--- Problem requirements ---
Look for the line containing "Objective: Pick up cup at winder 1" in the listing below. Retype that line and every subsequent line through the last one, and only those.

--- Available data ---
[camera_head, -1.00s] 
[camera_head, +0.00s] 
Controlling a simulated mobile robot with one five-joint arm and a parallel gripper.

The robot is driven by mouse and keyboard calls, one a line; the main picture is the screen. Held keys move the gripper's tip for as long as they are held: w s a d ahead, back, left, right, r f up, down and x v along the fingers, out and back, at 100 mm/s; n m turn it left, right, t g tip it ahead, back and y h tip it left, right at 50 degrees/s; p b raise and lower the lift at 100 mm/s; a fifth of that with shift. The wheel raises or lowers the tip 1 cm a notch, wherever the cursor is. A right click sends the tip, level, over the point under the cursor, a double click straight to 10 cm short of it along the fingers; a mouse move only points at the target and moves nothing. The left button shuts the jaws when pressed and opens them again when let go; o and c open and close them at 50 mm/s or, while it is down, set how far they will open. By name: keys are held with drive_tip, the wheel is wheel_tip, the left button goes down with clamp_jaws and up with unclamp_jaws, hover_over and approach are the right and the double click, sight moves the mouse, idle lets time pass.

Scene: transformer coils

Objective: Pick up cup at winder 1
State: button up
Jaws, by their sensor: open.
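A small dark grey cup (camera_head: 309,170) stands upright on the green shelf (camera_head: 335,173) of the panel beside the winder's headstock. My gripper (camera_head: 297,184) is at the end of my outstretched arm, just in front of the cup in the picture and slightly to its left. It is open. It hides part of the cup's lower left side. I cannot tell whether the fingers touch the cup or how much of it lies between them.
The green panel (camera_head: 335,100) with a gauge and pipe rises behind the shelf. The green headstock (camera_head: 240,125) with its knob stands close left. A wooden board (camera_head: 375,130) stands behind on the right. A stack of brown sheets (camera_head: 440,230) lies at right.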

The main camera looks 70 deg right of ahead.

--- Written solution ---
Objective: Pick up cup at winder 1
State: button up
Jaws, by their sensor: open.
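A small dark grey cup (camera_head: 309,170) stands upright on the green shelf (camera_head: 335,173) of the panel beside the winder's headstock. My gripper (camera_head: 297,184) is at the end of my outstretched arm, just in front of the cup in the picture and slightly to its left. It is open. It hides part of the cup's lower left side. I cannot tell whether the fingers touch the cup or how much of it lies between them.
The green panel (camera_head: 335,100) with a gauge and pipe rises behind the shelf. The green headstock (camera_head: 240,125) with its knob stands close left. A wooden board (camera_head: 375,130) stands behind on the right. A stack of brown sheets (camera_head: 440,230) lies at right.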

The main camera looks 70 deg right of ahead.

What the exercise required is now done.